══ Records for this task ══
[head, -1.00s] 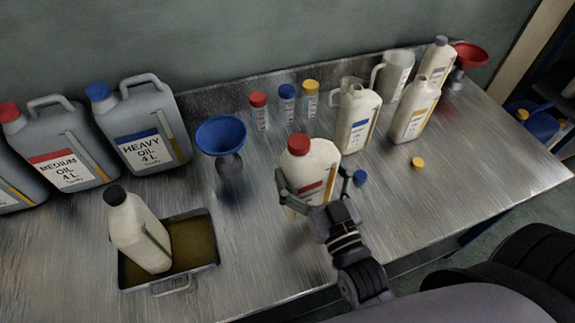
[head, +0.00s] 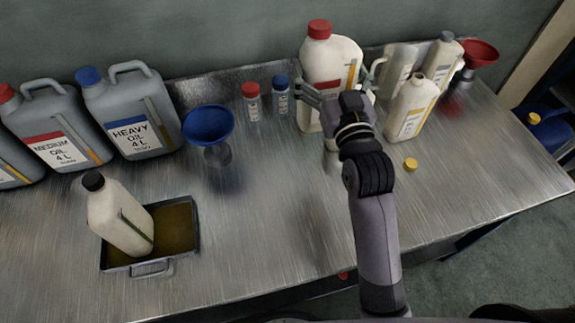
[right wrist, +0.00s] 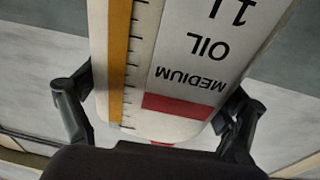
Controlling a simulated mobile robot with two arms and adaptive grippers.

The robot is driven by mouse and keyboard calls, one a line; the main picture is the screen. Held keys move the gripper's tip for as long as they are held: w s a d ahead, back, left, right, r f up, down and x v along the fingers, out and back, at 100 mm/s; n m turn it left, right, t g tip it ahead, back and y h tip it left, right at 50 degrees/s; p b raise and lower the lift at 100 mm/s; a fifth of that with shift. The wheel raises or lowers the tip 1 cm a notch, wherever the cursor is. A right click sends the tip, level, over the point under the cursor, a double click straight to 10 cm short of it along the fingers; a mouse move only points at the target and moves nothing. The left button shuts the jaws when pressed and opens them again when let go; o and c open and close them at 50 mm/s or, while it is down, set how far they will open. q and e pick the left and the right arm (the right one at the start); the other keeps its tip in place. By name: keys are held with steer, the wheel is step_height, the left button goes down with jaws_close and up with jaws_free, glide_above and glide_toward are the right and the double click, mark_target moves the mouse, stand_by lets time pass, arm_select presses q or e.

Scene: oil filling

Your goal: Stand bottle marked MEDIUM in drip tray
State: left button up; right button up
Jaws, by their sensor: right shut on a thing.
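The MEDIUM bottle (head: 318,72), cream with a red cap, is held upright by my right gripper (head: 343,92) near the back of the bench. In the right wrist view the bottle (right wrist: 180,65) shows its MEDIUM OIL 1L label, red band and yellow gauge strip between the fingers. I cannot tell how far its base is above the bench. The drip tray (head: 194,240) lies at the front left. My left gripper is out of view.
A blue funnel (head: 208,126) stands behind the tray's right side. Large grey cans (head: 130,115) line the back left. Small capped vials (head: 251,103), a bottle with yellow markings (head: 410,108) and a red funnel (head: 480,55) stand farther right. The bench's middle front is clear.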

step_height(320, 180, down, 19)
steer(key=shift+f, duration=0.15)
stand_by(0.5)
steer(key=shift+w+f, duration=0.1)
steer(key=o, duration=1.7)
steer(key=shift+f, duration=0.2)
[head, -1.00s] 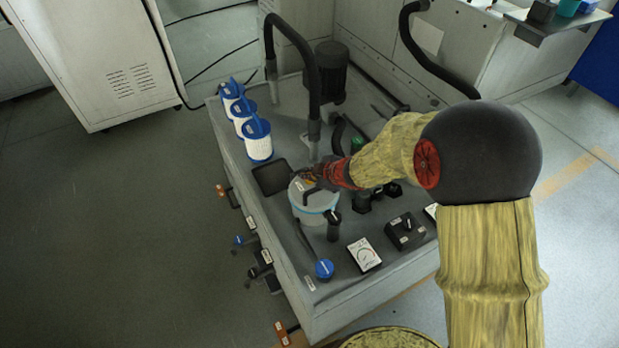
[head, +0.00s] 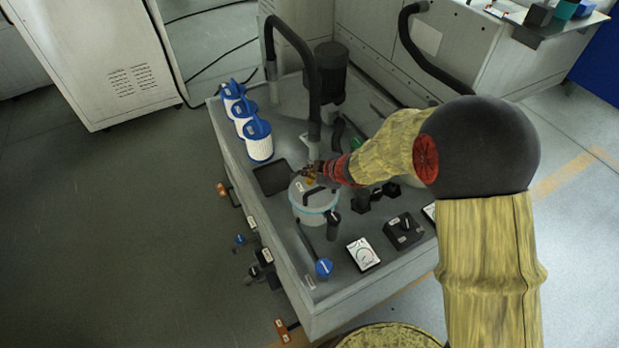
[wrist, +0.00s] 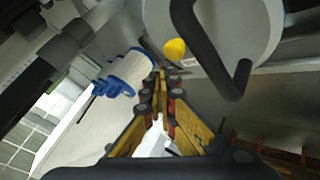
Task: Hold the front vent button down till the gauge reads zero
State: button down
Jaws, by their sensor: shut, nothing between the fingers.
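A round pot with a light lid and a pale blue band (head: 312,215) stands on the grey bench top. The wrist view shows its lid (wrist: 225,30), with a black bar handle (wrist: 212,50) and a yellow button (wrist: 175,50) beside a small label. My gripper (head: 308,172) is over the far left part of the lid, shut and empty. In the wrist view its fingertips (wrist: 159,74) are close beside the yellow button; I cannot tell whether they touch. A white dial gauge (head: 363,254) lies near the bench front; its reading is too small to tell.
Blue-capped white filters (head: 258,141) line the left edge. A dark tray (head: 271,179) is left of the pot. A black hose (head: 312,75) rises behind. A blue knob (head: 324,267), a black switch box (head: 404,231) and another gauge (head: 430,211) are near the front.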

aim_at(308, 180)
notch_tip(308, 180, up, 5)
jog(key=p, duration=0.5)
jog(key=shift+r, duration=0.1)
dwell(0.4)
═══
= Exercise directions =
Quote the full listing above word for word; exclude every picture from the copy.

= Written solution =
[head, -1.00s] 
[head, +0.00s] 
[right wrist, +0.00s] 
Controlling a simulated mobile robot with two arms and adaptive grippers.

The robot is driven by mouse and keyboard calls, one a line; the main picture is the screen. Held keys move the gripper's tip for as long as they are held: w s a d ahead, back, left, right, r f up, down and x v along the fingers, out and back, at 100 mm/s; n m turn it left, right, t g tip it ahead, back and y h tip it left, right at 50 degrees/s; p b raise and lower the lift at 100 mm/s; a fifth of that with shift. The wheel raises or lowers the tip 1 cm a notch, wherever the cursor is. A right click sends the tip, level, over the point under the cursor, a double click straight to 10 cm short of it along the fingers; a mouse move only points at the target and moves nothing. The left button shuts the jaws when pressed and opens them again when let go; o and c open and close them at 50 mm/s or, while it is down, set how far they will open. q and e pick the left and the right arm (the right one at the start); the other keeps its tip in place. By name: keys are held with steer, the wheel is step_height, the left button goes down with jaws_close and up with jaws_free, glide_above and glide_toward are the right and the double click, mark_target moves the mouse, stand_by lets time pass, arm_select presses q or e.

Scene: oil filling

Your goal: Stand bottle marked MEDIUM in drip tray
State: left button up; right button up
Jaws, by their sensor: right shut on a thing.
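The MEDIUM bottle (head: 318,72), cream with a red cap, is held upright by my right gripper (head: 343,92) near the back of the bench. In the right wrist view the bottle (right wrist: 180,65) shows its MEDIUM OIL 1L label, red band and yellow gauge strip between the fingers. I cannot tell how far its base is above the bench. The drip tray (head: 194,240) lies at the front left. My left gripper is out of view.
A blue funnel (head: 208,126) stands behind the tray's right side. Large grey cans (head: 130,115) line the back left. Small capped vials (head: 251,103), a bottle with yellow markings (head: 410,108) and a red funnel (head: 480,55) stand farther right. The bench's middle front is clear.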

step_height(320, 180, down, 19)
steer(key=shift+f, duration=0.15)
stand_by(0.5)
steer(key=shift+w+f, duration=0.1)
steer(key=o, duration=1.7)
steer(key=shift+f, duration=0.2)
[head, -1.00s] 
[head, +0.00s] 
[wrist, +0.00s] 
Task: Hold the front vent button down till the gauge reads zero
State: button down
Jaws, by their sensor: shut, nothing between the fingers.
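A round pot with a light lid and a pale blue band (head: 312,215) stands on the grey bench top. The wrist view shows its lid (wrist: 225,30), with a black bar handle (wrist: 212,50) and a yellow button (wrist: 175,50) beside a small label. My gripper (head: 308,172) is over the far left part of the lid, shut and empty. In the wrist view its fingertips (wrist: 159,74) are close beside the yellow button; I cannot tell whether they touch. A white dial gauge (head: 363,254) lies near the bench front; its reading is too small to tell.
Blue-capped white filters (head: 258,141) line the left edge. A dark tray (head: 271,179) is left of the pot. A black hose (head: 312,75) rises behind. A blue knob (head: 324,267), a black switch box (head: 404,231) and another gauge (head: 430,211) are near the front.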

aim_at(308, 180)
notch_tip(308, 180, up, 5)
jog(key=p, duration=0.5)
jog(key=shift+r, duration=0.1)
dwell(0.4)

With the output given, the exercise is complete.